• _Data shown_:
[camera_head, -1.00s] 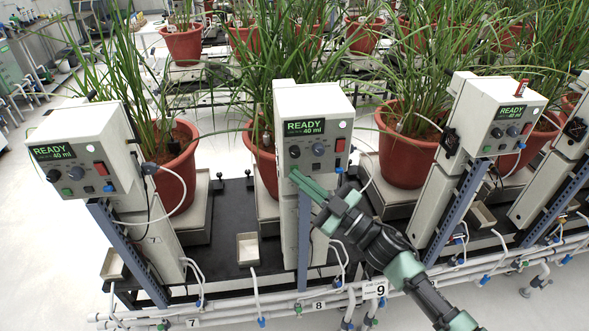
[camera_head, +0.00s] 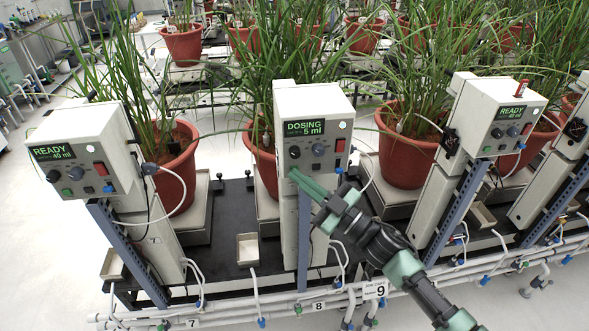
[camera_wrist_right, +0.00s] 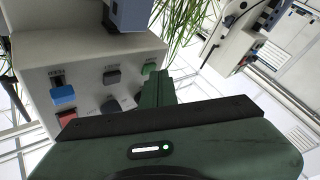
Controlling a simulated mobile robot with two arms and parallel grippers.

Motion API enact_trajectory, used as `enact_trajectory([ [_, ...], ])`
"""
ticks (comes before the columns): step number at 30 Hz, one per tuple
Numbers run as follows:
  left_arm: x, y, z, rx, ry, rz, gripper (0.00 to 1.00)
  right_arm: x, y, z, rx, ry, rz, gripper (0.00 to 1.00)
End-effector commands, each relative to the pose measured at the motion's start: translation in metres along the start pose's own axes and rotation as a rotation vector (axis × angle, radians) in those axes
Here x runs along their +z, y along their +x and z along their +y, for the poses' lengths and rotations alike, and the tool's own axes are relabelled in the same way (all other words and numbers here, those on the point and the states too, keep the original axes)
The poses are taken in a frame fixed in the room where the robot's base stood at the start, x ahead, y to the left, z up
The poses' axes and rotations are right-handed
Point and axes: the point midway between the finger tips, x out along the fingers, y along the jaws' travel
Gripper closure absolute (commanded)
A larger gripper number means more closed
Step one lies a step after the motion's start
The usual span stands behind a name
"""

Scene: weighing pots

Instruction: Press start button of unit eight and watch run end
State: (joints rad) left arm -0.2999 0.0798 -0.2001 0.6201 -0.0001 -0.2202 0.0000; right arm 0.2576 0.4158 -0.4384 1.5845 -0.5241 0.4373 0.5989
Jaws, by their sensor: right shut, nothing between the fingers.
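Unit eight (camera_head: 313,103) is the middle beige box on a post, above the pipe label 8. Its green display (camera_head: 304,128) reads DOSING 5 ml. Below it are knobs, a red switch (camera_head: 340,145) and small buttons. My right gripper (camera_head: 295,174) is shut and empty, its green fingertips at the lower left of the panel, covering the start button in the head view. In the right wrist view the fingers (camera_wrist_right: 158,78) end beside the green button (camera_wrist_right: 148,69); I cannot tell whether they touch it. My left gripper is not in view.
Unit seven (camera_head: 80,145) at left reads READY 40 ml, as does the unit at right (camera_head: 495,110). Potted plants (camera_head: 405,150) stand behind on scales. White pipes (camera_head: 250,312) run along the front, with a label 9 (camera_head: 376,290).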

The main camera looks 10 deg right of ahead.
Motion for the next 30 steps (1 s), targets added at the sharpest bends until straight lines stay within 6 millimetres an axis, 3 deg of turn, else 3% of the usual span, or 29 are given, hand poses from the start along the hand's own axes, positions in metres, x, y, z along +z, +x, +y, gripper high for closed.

• _Goal_:
Nothing beyond the required lines should be retyped: start with the line that contains "left_arm: x, y, z, rx, ry, rz, gripper" and finish with the line that contains "State: (joints rad)".

• _Written response_:
  left_arm: x, y, z, rx, ry, rz, gripper (0.00 to 1.00)
  right_arm: x, y, z, rx, ry, rz, gripper (0.00 to 1.00)
End-effector commands, each relative to the pose measured at the motion's start: translation in metres along the start pose's own axes and rotation as a rotation vector (axis × angle, radians) in those axes
Here x runs along their +z, y along their +x and z along their +y, for the poses' lengths and rotations alike, and the tool's own axes are relabelled in the same way (all other words and numbers here, those on the point and the states too, keep the original axes)
The poses are taken in a frame fixed in the room where the robot's base stood at the start, x ahead, y to the left, z up
The poses' axes and rotations are right-handed
Point and axes: the point midway between the finger tips, x out along the fingers, y along the jaws' travel
Gripper closure absolute (commanded)
A larger gripper number means more closed
Step one lies a step after the motion's start
The usual span stands behind a name
"""

Scene: weighing pots

Instruction: Press start button of unit eight and watch run end
State: (joints rad) left arm -0.2999 0.0798 -0.2001 0.6201 -0.0001 -0.2202 0.0000; right arm 0.2576 0.4158 -0.4384 1.5845 -0.5241 0.4373 0.5989

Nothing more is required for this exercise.